> _SUPPLIED INFORMATION_:

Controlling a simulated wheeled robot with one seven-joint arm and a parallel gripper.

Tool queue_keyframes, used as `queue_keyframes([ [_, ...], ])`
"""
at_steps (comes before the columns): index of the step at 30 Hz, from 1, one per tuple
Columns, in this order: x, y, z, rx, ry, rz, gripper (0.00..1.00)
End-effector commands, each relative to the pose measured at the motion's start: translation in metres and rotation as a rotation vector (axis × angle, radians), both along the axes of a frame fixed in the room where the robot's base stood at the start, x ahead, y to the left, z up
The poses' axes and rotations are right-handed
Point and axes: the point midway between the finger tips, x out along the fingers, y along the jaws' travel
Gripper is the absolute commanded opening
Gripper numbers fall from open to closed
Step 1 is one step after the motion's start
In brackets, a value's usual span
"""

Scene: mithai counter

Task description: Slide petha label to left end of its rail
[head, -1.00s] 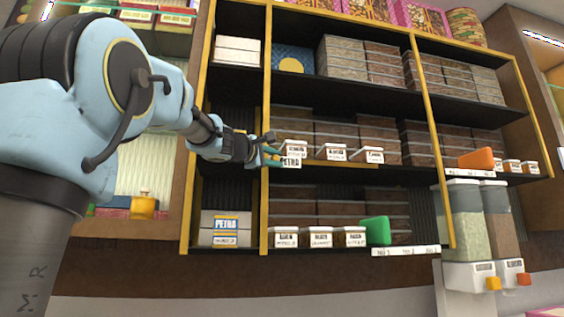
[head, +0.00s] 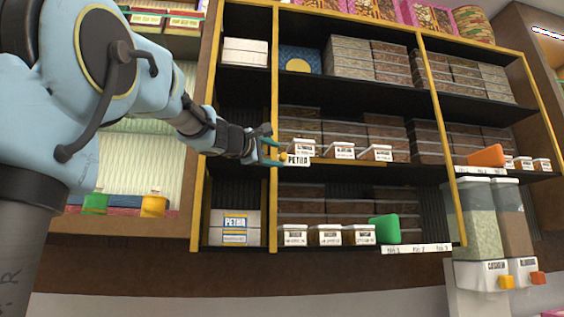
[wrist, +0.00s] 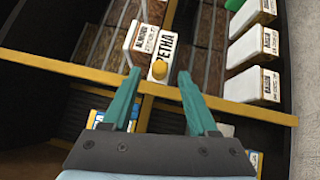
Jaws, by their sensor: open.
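The white petha label (head: 298,159) hangs at the front edge of the middle shelf, close to the left yellow post. Its yellow knob (head: 283,157) is on the label's left part in the head view. The label also shows in the wrist view (wrist: 165,46), with its knob (wrist: 159,69) at the lower end there. The yellow-brown rail (head: 345,162) runs along the shelf edge to the right. My gripper (head: 274,152) is open and empty. In the wrist view its green fingers (wrist: 159,80) lie either side of the knob, tips about level with it, with gaps on both sides.
White-labelled boxes (head: 342,151) stand behind the rail, one right behind the petha label. A yellow post (head: 274,200) rises beside my gripper. A box marked petha (head: 235,228) sits in the lower left bay. An orange tag (head: 487,156) is on the right rail, a green one (head: 385,229) below.

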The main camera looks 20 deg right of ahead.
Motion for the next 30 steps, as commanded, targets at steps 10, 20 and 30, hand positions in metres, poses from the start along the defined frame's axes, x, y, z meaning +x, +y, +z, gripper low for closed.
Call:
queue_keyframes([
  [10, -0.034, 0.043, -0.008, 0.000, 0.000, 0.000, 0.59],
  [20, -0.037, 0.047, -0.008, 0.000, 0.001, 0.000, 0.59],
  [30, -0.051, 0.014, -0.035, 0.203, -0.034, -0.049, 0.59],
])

> _SHORT TASK_: Every line above should be returned exactly; the pictures stay out.

> _IN RESPONSE_:
Controlling a simulated wheeled robot with one seven-joint arm and a parallel gripper.

Tool queue_keyframes, used as `queue_keyframes([ [_, ...], ])`
"""
at_steps (comes before the columns): index of the step at 30 Hz, from 1, one per tuple
Columns, in this order: x, y, z, rx, ry, rz, gripper (0.00..1.00)
End-effector commands, each relative to the pose measured at the motion's start: translation in metres and rotation as a rotation vector (axis × angle, radians), both along the axes of a frame fixed in the room where the robot's base stood at the start, x ahead, y to the left, z up
The poses' axes and rotations are right-handed
Point and axes: the point midway between the finger tips, x out along the fingers, y along the jaws' travel
Gripper is the absolute commanded opening
Gripper numbers fall from open to closed
Step 1 is one step after the motion's start
In brackets, a value's usual span
"""

Scene: mithai counter

Task description: Slide petha label to left end of its rail
[head, -1.00s] 
[head, +0.00s] 
[wrist, +0.00s] 
Jaws, by their sensor: open.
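The white petha label (head: 298,159) hangs at the front edge of the middle shelf, close to the left yellow post. Its yellow knob (head: 283,157) is on the label's left part in the head view. The label also shows in the wrist view (wrist: 165,46), with its knob (wrist: 159,69) at the lower end there. The yellow-brown rail (head: 345,162) runs along the shelf edge to the right. My gripper (head: 274,152) is open and empty. In the wrist view its green fingers (wrist: 159,80) lie either side of the knob, tips about level with it, with gaps on both sides.
White-labelled boxes (head: 342,151) stand behind the rail, one right behind the petha label. A yellow post (head: 274,200) rises beside my gripper. A box marked petha (head: 235,228) sits in the lower left bay. An orange tag (head: 487,156) is on the right rail, a green one (head: 385,229) below.

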The main camera looks 20 deg right of ahead.
Motion for the next 30 steps, as commanded, targets at steps 10, 20 and 30, hand positions in metres, poses from the start along the defined frame's axes, x, y, z meaning +x, +y, +z, gripper low for closed.
Call:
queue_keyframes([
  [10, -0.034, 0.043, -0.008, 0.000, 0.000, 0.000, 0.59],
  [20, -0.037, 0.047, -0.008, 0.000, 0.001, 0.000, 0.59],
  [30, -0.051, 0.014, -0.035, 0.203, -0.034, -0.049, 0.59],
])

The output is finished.